EXERCISE DETAILS:
In the material below, list every line carrying the string "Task".

MATERIAL SHOWN:
--- Begin ---

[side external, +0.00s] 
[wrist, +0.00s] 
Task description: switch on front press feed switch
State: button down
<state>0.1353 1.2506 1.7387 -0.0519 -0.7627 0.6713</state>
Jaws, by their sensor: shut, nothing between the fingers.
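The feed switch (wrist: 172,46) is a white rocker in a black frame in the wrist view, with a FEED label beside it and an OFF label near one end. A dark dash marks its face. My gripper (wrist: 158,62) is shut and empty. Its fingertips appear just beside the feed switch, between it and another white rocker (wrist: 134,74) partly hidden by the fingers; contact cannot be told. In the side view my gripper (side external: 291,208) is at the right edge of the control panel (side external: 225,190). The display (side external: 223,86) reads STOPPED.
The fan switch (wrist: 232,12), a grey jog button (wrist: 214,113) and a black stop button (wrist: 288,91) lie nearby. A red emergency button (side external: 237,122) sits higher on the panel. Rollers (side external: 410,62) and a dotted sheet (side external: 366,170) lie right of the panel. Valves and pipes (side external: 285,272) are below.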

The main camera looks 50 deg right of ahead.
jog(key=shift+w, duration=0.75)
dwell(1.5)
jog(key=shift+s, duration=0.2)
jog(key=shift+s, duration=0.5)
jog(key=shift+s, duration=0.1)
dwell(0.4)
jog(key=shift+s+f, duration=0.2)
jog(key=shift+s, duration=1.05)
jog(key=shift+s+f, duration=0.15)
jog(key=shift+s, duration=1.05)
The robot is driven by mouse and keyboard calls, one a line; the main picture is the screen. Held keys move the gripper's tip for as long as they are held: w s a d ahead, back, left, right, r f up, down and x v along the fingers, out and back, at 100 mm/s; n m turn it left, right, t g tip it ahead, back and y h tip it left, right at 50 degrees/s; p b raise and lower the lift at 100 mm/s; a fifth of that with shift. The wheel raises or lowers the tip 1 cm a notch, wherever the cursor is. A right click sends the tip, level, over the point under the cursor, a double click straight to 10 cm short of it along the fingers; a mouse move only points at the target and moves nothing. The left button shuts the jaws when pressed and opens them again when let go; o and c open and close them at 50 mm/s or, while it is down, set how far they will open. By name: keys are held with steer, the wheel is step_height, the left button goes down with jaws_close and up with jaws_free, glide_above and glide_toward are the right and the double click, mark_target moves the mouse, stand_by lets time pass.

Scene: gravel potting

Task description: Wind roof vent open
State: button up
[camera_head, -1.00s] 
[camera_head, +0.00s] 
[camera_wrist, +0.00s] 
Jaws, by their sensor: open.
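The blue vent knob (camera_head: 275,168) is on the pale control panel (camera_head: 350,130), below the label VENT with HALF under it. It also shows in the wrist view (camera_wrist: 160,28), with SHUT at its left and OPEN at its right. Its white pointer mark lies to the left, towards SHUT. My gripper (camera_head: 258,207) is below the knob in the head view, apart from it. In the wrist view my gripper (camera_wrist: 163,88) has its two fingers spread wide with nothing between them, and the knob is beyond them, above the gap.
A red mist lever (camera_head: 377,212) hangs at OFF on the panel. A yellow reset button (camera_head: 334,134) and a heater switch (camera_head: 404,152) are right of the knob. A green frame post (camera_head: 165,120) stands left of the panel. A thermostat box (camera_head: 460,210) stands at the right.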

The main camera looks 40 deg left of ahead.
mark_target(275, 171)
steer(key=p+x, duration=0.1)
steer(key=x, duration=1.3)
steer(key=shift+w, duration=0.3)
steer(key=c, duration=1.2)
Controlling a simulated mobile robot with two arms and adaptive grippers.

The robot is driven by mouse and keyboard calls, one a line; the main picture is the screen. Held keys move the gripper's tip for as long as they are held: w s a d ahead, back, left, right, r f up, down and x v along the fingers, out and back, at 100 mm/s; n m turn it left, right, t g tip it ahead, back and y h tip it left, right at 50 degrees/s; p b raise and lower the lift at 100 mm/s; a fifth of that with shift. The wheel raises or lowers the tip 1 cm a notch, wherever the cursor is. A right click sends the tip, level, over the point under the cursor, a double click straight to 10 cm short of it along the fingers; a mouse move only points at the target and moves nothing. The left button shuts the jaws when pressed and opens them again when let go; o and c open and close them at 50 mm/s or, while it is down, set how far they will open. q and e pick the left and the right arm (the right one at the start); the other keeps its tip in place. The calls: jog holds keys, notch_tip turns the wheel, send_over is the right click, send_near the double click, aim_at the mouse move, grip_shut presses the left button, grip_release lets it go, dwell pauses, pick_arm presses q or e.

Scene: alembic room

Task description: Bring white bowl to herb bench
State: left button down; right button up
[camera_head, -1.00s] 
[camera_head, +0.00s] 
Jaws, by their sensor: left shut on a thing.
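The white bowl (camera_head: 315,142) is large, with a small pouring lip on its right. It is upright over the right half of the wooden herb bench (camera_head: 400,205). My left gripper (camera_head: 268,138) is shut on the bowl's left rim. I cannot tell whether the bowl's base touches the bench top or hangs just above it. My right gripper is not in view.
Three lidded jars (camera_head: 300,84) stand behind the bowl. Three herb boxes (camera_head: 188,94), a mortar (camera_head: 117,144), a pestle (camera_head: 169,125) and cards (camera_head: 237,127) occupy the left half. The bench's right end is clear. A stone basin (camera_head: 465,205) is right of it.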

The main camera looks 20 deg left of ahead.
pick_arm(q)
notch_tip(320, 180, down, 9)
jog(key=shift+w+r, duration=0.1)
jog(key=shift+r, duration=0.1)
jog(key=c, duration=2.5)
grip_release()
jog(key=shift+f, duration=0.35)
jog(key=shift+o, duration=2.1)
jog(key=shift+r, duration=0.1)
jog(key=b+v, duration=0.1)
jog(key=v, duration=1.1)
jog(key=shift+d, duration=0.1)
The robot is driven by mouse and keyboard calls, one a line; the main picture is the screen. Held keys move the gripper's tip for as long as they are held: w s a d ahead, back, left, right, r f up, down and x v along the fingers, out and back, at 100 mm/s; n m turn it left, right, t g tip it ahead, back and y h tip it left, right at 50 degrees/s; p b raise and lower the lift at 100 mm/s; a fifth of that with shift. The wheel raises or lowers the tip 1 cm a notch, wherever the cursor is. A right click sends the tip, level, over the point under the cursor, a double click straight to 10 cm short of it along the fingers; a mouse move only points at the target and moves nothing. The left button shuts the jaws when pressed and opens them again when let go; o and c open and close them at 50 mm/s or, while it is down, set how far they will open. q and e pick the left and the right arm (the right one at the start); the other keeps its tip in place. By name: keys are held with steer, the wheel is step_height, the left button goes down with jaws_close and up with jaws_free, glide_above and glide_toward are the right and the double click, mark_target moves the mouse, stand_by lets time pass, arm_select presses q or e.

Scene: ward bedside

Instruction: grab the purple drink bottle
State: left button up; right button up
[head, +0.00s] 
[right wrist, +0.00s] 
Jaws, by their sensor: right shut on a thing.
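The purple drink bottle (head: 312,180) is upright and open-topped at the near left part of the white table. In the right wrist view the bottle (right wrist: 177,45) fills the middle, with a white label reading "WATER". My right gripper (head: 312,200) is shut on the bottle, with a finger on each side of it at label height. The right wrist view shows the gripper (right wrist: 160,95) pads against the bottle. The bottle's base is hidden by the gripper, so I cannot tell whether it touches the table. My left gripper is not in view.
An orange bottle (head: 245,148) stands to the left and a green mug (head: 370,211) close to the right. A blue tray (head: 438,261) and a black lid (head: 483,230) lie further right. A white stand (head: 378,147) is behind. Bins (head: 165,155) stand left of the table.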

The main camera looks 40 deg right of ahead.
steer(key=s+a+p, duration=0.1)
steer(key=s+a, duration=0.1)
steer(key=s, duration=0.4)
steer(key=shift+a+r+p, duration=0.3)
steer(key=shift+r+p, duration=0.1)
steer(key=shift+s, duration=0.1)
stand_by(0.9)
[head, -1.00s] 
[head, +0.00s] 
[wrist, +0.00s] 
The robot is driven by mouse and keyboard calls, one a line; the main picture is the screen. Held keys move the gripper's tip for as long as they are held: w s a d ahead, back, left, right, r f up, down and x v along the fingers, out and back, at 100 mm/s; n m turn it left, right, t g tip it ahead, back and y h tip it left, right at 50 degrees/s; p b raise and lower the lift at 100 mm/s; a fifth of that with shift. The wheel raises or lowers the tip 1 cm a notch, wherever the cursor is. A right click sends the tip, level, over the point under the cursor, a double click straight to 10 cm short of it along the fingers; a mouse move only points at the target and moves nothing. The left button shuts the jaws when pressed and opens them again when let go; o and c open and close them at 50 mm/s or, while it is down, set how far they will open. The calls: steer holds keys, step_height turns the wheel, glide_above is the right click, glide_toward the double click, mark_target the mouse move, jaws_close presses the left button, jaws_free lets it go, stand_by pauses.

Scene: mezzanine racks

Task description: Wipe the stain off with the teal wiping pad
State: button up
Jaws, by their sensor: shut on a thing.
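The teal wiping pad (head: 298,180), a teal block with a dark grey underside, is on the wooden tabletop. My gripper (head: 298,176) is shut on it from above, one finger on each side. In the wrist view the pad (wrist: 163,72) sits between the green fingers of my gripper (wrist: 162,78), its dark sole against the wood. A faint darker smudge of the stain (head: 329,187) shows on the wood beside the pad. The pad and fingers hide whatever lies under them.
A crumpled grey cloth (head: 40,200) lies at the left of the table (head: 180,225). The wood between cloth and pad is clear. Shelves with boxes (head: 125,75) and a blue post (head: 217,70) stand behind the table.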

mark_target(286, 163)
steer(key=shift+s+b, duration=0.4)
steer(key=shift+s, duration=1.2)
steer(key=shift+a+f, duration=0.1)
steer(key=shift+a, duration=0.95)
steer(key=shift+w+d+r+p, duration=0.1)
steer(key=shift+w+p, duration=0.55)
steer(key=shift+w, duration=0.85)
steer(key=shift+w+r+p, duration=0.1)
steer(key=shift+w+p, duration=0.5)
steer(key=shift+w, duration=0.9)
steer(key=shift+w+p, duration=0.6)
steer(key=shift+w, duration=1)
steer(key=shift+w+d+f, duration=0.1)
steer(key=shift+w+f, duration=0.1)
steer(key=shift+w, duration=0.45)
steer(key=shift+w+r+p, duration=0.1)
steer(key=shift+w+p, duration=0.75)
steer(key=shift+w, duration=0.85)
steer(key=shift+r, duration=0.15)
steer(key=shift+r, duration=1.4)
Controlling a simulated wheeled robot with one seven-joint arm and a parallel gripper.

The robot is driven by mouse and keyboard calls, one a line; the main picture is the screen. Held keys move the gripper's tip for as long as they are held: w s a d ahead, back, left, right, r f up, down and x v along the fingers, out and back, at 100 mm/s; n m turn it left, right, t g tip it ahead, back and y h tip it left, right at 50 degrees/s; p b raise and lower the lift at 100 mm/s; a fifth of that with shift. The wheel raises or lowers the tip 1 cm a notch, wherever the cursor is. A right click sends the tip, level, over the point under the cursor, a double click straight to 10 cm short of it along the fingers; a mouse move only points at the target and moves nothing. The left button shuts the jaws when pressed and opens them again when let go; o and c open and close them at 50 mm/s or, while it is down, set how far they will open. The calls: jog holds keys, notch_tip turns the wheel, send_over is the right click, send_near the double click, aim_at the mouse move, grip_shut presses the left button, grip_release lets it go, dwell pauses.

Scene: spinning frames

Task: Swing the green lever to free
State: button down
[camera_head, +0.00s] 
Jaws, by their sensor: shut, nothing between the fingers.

--- End ---

THE ANSWER:
Task description: switch on front press feed switch
Task description: Wind roof vent open
Task description: Bring white bowl to herb bench
Task description: Wipe the stain off with the teal wiping pad
Task: Swing the green lever to free

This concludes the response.